The menu is geared toward pub fare at moderate prices. Sandwiches are all less than $10 and the entrees hover in the low teens. The exception is a bone-in ribeye steak at $24.95. Appetizers are aimed at the beer drinker, with the expected chicken wings, nachos, pretzels and onion rings. One entree should perhaps be added to this list: the mussels & frites ($10.95). This is a large bowl of green-lip mussels on the half-shell served in an herbed cream sauce with basil leaves added for garnish. Fries arrive on a separate plate with two small sides of ketchup (not very Belgian!) and a more suitable basil aioli. While I prefer blue mussels to green-lip, the latter are meatier and taste fine in this sauce. A few slices of bread would be appreciated to soak up every last bit of the sauce.

The hearty fare of the entrees suits the decor. A classic, and one of the best items, is the beer-braised beef ($10.95). The slices of beef are prepared with house ale and are so tender that the provided knife is not even needed—this is what pub fare should be. The beerbraised beef is served with garlic mashed potatoes and some compelling tart Flemish red cabbage, which could just as easily pass for German.
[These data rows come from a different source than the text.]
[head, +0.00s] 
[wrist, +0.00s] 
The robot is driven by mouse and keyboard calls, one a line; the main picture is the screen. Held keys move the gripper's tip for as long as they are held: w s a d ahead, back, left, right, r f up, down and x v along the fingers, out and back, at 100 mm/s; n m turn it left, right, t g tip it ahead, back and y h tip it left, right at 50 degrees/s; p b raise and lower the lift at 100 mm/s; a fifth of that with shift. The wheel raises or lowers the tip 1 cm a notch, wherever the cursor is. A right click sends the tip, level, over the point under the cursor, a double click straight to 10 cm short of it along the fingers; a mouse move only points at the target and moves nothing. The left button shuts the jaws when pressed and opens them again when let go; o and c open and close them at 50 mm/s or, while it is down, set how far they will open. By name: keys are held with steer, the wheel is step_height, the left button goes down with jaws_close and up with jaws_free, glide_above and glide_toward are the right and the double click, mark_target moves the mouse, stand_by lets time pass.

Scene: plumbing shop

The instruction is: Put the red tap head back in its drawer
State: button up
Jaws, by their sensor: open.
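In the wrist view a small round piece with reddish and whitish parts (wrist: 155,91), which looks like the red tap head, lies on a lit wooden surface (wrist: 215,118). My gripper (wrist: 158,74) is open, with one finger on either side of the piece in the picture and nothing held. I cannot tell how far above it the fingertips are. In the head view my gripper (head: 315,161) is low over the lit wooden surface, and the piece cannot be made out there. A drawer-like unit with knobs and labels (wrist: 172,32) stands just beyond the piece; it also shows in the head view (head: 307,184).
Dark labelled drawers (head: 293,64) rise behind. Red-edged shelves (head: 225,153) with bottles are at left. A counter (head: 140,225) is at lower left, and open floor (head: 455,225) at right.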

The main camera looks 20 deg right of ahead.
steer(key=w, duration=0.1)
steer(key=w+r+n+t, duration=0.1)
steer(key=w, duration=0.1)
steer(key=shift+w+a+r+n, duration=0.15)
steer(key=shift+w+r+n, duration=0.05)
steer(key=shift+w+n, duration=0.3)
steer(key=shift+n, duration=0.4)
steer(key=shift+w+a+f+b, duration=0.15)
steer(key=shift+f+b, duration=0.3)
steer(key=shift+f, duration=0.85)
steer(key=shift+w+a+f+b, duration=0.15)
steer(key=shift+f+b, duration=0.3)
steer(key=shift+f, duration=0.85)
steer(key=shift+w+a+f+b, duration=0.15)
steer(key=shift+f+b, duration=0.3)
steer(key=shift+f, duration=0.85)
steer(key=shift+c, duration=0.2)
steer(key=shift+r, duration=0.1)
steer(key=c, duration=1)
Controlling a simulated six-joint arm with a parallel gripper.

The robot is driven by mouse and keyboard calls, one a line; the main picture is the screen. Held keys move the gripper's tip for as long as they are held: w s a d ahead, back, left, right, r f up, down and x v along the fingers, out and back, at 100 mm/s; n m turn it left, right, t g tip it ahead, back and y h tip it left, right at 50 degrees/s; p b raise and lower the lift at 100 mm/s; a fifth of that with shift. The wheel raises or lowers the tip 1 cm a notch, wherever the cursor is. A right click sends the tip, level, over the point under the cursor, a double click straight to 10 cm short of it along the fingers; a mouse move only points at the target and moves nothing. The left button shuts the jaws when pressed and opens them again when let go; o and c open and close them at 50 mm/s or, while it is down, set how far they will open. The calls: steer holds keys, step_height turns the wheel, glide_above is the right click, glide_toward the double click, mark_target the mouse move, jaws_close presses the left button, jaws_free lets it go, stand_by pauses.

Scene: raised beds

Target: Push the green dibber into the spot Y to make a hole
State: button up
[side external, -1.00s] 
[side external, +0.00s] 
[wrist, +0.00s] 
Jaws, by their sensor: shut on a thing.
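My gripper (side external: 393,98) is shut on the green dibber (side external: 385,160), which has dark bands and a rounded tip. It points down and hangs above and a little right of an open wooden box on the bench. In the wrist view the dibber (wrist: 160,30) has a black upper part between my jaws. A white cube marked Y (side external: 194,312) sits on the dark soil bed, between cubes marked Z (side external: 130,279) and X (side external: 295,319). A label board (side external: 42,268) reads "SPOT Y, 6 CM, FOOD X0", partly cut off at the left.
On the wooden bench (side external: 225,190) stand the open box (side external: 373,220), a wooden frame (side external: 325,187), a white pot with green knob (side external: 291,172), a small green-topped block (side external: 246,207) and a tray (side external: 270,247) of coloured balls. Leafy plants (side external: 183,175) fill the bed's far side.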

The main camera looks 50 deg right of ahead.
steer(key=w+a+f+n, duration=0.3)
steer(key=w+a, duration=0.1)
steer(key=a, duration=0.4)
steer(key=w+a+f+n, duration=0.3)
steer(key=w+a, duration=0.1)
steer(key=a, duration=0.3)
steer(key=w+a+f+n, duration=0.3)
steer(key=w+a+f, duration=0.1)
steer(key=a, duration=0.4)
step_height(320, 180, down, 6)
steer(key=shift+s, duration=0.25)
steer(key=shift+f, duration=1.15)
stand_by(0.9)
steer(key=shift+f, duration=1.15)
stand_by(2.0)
The cabbage and potatoes also accompany the bangers & mash ($10.95), along with some thin-sliced caramelized onions. The bangers are a pair of firm bratwurst with tough skin, almost to the point of being rubbery. If only they were as good as the onions.

While the menu has its ups and downs, there are occasional winners. The brewhouse salad ($4.50) consists of leafy greens with grape tomatoes and plenty of black olives and carrot. The dressings are made in-house. One that stands out is the spicy peanut, which isn’t all that spicy but has nice Thai flavors—an inspired fusion of East and West. The pub burgers are prone to overcooking and would be better with a thicker patty (and perhaps less diameter).

The youthful staff tries hard but is sometimes lacking in the details. A side plate for finished mussel shells would help, the salad should not arrive one minute before the entree, and the weiss beer should not be served in a pint glass (there are at least 50 proper weiss beer glasses behind the bar). Some background music would help to drown out the chatter of customers and the occasional clank of pots and pans in the kitchen. Nevertheless, the brewery/restaurant is an impressive and popular facility—and with a little tweaking, it could become a prime destination.